I am learning slowly just how important it is to remain in good communication with the walk-out. It is a partnership right now and if I ignore her feelings and considerations she gets upset and then I am overwhelmed with her thoughts, feelings, and fears. It happened yesterday in the evening and so I had difficulty sleeping.
The upset was in response to recognizing the direction in which her life was heading. I had difficulty at this time differentiating between us and so this did not help the situation. Thus, the loss of sleep over it.
The trigger this time was in recalling that we have reached a point of no return. There is no turning back. We cannot change our minds. We cannot stop what is happening. We can resist, but this will only result in upset, illness, and uncomfortable life circumstance. The Plan is the focus now. It is the Plan that upset her the most.

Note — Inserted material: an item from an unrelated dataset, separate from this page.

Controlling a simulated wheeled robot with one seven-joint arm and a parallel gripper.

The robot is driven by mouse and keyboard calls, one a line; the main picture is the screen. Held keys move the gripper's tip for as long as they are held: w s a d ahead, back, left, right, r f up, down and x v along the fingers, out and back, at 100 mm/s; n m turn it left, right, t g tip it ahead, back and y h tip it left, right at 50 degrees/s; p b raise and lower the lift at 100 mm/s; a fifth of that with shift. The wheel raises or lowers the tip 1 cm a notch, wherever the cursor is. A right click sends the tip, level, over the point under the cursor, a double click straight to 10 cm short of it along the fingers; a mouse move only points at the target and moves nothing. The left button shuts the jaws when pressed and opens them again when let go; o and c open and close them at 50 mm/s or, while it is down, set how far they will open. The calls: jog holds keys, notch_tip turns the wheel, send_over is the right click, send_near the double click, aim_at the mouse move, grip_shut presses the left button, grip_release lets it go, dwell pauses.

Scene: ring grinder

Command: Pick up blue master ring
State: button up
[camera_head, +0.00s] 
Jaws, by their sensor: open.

We have been preparing for this moment for our entire life, but the intensity of this preparation began to manifest in dreams and premonitions for the walk-out from about 2013 on. She was warned. She agreed. We agreed. Her main concern was always her family, specifically her children. We remembered the OBE in which she reviewed the contract and made her considerations known. The memory only upset her more as she did not remember her final agreement. But she did agree.
Even now I am reluctant to include the full agreement, which I remember pieces of, because to recall it in full would only send her into another tantrum. She knows, as do I, that her life is going to dramatically change when the exchange is complete. She remembers knowing the plan all the way back in 2007 when she met her husband. Sometimes it is not pleasant to know the future and our role in it.
My guides intervened, asking me to Remember but I would not, for her sake. There is a need now to allow her to feel what she feels and to express herself, even if it results in an occasional outburst. We are the same and I would want to be allowed these things. Wouldn’t you?
I have mentioned the Plan before in my other blog. I will not bother to add the links. I will, however, include this article that I came across recently. It outlines what I have seen and proves to me that what I have Remembered is indeed going to happen.
At the same time, many awakened individuals will start to relocate to create intentional communities, so called areas of Light. With non-physical Archon influence removed, they will learn in those communities to finally live together in harmony, with each individual following his higher purpose and together creating a beautiful mandala of Light. Areas of Light will grow and evolve, their vibrational frequency will lift and in a few years they will connect with the motherships of the Ashtar Command with columns of Light. These columns will accelerate the group Ascension process.
The article does not discuss in detail what we are doing now. We can’t move into these communities of Light until we are cleared; Whole. Part of the process is being able to release attachments because we need to be able to follow our hearts without hesitation. We will, in the future, be asked to leave our old lives, which means leaving behind those in our life who are remaining in 3D or who are not yet ready to move on with us. We will become our Whole Selves and this means that we will be endowed with our complete purpose.
Many are already connecting. These are the people we will work with, live with, and connect with at many levels. Relationships will be completely redefined. Some will be able to bring with them members of their current families, but most will not.
Leaving the people we love behind is perhaps the hardest part of this journey. That is the walk-out’s main objection. It is important to remember, however, that leaving them behind does not mean we disconnect completely from them. It just means that we are able to release previous beliefs and feelings associated with our perceived role(s) in their life. For the walk-out, her main concern is her children. Leaving them behind, however, does not mean she has abandoned them or does not love them. It simply means she is in a different location than they are. Communication will still exist as will personal interaction. However, getting to the point of accepting this will take time. This is why we are taking things so slowly, to prepare and accept that which will be.
Many of you who read my posts will recognize this Plan. I know that it is REAL. I have no doubt of it.